Task —
Transcribe the listing that follows in full, omitting pictures.

* begin Records for processing *

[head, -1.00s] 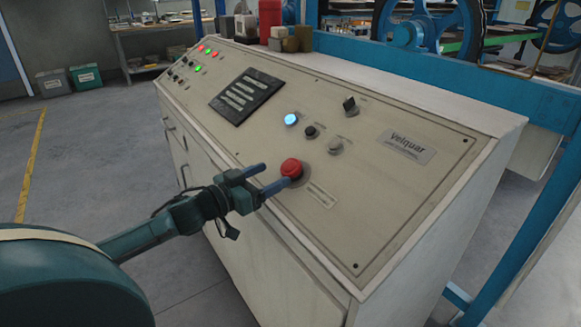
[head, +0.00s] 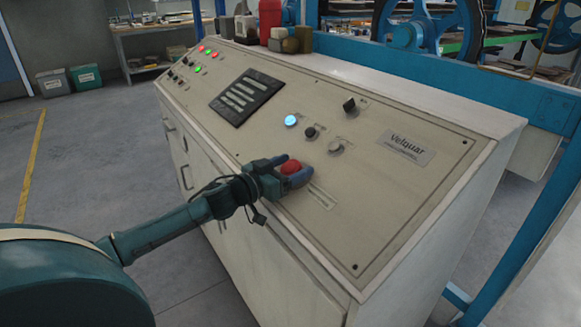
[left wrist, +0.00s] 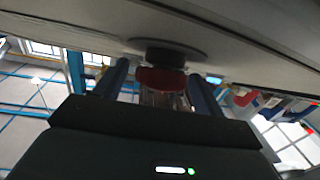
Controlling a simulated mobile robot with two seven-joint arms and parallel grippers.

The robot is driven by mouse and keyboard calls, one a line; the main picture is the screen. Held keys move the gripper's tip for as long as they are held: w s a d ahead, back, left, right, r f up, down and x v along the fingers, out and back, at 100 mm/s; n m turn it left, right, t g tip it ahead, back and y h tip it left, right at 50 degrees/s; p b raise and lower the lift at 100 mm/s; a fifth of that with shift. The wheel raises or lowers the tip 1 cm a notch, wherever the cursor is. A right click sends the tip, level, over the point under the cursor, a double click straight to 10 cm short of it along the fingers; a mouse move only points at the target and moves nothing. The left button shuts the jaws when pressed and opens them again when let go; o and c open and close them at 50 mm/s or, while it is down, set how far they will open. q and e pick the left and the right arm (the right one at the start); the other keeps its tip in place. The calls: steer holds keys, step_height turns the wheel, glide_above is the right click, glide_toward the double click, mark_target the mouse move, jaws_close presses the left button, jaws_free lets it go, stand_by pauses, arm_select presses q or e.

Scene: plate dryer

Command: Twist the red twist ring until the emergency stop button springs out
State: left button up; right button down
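The red emergency stop button (head: 291,167) sits on the sloping face of the cream control panel. I cannot tell its red twist ring apart from the red head. My left gripper (head: 284,172) has reached the button, with one finger on each side of it. In the left wrist view the red head (left wrist: 160,79) lies between the two blue fingers, below a dark round collar (left wrist: 165,53). My left gripper (left wrist: 160,88) is open, with narrow gaps seeming to show beside the red head. My right gripper is in neither view.
The cream panel (head: 400,200) also carries a lit blue button (head: 291,120), a small black button (head: 311,131), a grey knob (head: 336,147) and a black selector switch (head: 349,104). A blue machine frame (head: 340,55) stands behind. The panel around the red button is flat.

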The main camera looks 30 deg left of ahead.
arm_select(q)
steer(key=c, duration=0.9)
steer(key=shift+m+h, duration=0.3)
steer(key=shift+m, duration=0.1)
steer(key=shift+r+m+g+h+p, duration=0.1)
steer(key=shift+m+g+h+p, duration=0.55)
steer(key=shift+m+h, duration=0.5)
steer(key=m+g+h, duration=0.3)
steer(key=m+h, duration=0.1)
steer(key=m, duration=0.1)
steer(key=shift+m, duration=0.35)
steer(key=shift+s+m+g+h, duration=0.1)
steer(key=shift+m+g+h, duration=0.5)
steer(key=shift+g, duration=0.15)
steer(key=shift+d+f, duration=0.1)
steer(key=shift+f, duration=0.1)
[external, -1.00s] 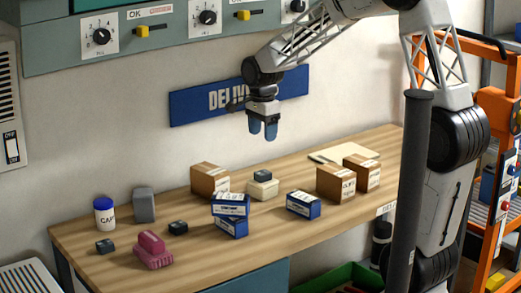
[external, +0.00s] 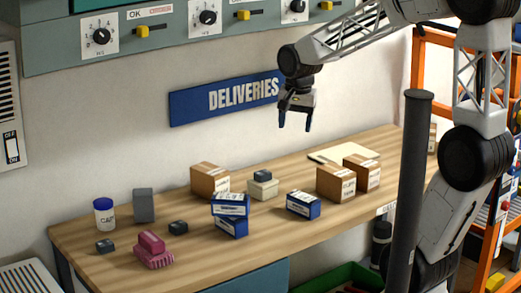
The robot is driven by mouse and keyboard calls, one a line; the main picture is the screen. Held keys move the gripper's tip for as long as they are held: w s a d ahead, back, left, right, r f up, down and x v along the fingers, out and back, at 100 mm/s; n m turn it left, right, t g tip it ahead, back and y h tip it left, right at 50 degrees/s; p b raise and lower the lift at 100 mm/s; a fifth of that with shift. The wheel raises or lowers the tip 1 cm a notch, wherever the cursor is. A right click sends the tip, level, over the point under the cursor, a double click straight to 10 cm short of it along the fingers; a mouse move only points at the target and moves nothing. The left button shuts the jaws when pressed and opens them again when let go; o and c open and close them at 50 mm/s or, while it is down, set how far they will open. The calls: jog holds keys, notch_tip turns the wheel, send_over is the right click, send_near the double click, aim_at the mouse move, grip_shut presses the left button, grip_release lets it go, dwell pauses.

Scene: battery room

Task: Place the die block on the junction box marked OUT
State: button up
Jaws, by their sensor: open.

* end Records for processing *

Solution —
[head, -1.00s] 
[head, +0.00s] 
[left wrist, +0.00s] 
Controlling a simulated mobile robot with two seven-joint arms and parallel grippers.

The robot is driven by mouse and keyboard calls, one a line; the main picture is the screen. Held keys move the gripper's tip for as long as they are held: w s a d ahead, back, left, right, r f up, down and x v along the fingers, out and back, at 100 mm/s; n m turn it left, right, t g tip it ahead, back and y h tip it left, right at 50 degrees/s; p b raise and lower the lift at 100 mm/s; a fifth of that with shift. The wheel raises or lowers the tip 1 cm a notch, wherever the cursor is. A right click sends the tip, level, over the point under the cursor, a double click straight to 10 cm short of it along the fingers; a mouse move only points at the target and moves nothing. The left button shuts the jaws when pressed and opens them again when let go; o and c open and close them at 50 mm/s or, while it is down, set how far they will open. q and e pick the left and the right arm (the right one at the start); the other keeps its tip in place. The calls: steer holds keys, step_height turns the wheel, glide_above is the right click, glide_toward the double click, mark_target the mouse move, jaws_close presses the left button, jaws_free lets it go, stand_by pauses, arm_select presses q or e.

Scene: plate dryer

Command: Twist the red twist ring until the emergency stop button springs out
State: left button up; right button down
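The red emergency stop button (head: 291,167) sits on the sloping face of the cream control panel. I cannot tell its red twist ring apart from the red head. My left gripper (head: 284,172) has reached the button, with one finger on each side of it. In the left wrist view the red head (left wrist: 160,79) lies between the two blue fingers, below a dark round collar (left wrist: 165,53). My left gripper (left wrist: 160,88) is open, with narrow gaps seeming to show beside the red head. My right gripper is in neither view.
The cream panel (head: 400,200) also carries a lit blue button (head: 291,120), a small black button (head: 311,131), a grey knob (head: 336,147) and a black selector switch (head: 349,104). A blue machine frame (head: 340,55) stands behind. The panel around the red button is flat.

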The main camera looks 30 deg left of ahead.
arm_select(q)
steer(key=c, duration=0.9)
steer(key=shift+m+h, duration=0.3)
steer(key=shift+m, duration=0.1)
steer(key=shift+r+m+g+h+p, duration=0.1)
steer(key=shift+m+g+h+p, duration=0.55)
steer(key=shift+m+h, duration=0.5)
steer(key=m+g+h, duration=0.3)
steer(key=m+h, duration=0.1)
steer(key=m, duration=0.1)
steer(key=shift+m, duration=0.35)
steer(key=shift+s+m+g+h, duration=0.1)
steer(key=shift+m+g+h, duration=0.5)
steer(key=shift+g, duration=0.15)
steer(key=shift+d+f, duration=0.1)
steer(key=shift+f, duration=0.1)
[external, -1.00s] 
[external, +0.00s] 
The robot is driven by mouse and keyboard calls, one a line; the main picture is the screen. Held keys move the gripper's tip for as long as they are held: w s a d ahead, back, left, right, r f up, down and x v along the fingers, out and back, at 100 mm/s; n m turn it left, right, t g tip it ahead, back and y h tip it left, right at 50 degrees/s; p b raise and lower the lift at 100 mm/s; a fifth of that with shift. The wheel raises or lowers the tip 1 cm a notch, wherever the cursor is. A right click sends the tip, level, over the point under the cursor, a double click straight to 10 cm short of it along the fingers; a mouse move only points at the target and moves nothing. The left button shuts the jaws when pressed and opens them again when let go; o and c open and close them at 50 mm/s or, while it is down, set how far they will open. The calls: jog holds keys, notch_tip turns the wheel, send_over is the right click, send_near the double click, aim_at the mouse move, grip_shut presses the left button, grip_release lets it go, dwell pauses.

Scene: battery room

Task: Place the die block on the junction box marked OUT
State: button up
Jaws, by their sensor: open.

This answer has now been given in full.